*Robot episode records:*
━━━━━━━━━━━━━━━━━━━━━━━━━━━━━━

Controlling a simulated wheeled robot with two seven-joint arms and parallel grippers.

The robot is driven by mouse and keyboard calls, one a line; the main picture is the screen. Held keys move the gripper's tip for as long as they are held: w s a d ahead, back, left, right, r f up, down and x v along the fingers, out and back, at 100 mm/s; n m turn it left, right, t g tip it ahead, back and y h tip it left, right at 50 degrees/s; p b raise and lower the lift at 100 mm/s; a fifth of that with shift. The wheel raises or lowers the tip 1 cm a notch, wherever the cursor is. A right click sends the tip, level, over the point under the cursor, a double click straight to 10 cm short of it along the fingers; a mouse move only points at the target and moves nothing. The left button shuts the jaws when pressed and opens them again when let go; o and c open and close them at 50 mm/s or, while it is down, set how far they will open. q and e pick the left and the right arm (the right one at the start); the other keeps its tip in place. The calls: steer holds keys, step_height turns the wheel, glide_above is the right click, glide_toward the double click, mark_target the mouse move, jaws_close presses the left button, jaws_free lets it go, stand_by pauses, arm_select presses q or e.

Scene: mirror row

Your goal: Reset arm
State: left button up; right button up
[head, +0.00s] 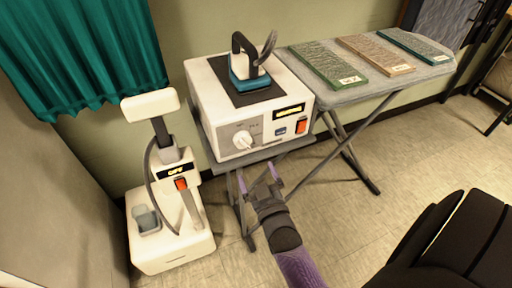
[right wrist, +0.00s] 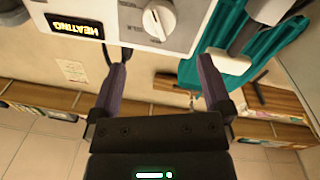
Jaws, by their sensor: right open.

━━━━━━━━━━━━━━━━━━━━━━━━━━━━━━

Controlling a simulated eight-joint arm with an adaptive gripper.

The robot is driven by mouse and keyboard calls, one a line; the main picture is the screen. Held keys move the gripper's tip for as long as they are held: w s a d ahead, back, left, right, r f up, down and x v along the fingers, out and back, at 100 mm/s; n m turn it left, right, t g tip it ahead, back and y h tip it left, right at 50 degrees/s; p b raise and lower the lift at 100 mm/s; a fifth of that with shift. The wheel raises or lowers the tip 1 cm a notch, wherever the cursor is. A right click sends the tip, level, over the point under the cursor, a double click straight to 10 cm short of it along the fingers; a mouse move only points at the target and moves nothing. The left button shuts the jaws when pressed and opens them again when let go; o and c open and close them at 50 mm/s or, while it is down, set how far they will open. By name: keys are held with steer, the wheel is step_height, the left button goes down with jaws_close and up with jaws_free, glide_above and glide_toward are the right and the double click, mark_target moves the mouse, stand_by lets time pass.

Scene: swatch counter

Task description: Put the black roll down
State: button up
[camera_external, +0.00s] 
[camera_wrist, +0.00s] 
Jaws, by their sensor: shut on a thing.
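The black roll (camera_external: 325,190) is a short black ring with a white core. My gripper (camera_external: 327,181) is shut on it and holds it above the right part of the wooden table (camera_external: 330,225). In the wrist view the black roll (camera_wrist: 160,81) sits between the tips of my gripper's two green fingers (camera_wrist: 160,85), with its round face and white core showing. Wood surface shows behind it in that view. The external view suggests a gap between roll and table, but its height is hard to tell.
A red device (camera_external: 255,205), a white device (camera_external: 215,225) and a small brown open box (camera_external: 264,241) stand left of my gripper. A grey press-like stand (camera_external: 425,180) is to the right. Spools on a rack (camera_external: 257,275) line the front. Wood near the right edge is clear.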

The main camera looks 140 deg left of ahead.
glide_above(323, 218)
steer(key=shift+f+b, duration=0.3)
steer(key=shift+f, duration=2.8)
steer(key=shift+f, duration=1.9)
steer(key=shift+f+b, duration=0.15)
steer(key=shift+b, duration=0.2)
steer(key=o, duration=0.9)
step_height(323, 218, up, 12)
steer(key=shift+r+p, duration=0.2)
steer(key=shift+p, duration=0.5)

━━━━━━━━━━━━━━━━━━━━━━━━━━━━━━

*Aim of the exercise:* Above is a listing; print exactly its lines from the one with "Controlling a simulated wheeled" through the one with "Scene: mirror row", and no other lines.

*Response to the exercise:*
Controlling a simulated wheeled robot with two seven-joint arms and parallel grippers.

The robot is driven by mouse and keyboard calls, one a line; the main picture is the screen. Held keys move the gripper's tip for as long as they are held: w s a d ahead, back, left, right, r f up, down and x v along the fingers, out and back, at 100 mm/s; n m turn it left, right, t g tip it ahead, back and y h tip it left, right at 50 degrees/s; p b raise and lower the lift at 100 mm/s; a fifth of that with shift. The wheel raises or lowers the tip 1 cm a notch, wherever the cursor is. A right click sends the tip, level, over the point under the cursor, a double click straight to 10 cm short of it along the fingers; a mouse move only points at the target and moves nothing. The left button shuts the jaws when pressed and opens them again when let go; o and c open and close them at 50 mm/s or, while it is down, set how far they will open. q and e pick the left and the right arm (the right one at the start); the other keeps its tip in place. The calls: steer holds keys, step_height turns the wheel, glide_above is the right click, glide_toward the double click, mark_target the mouse move, jaws_close presses the left button, jaws_free lets it go, stand_by pauses, arm_select presses q or e.

Scene: mirror row

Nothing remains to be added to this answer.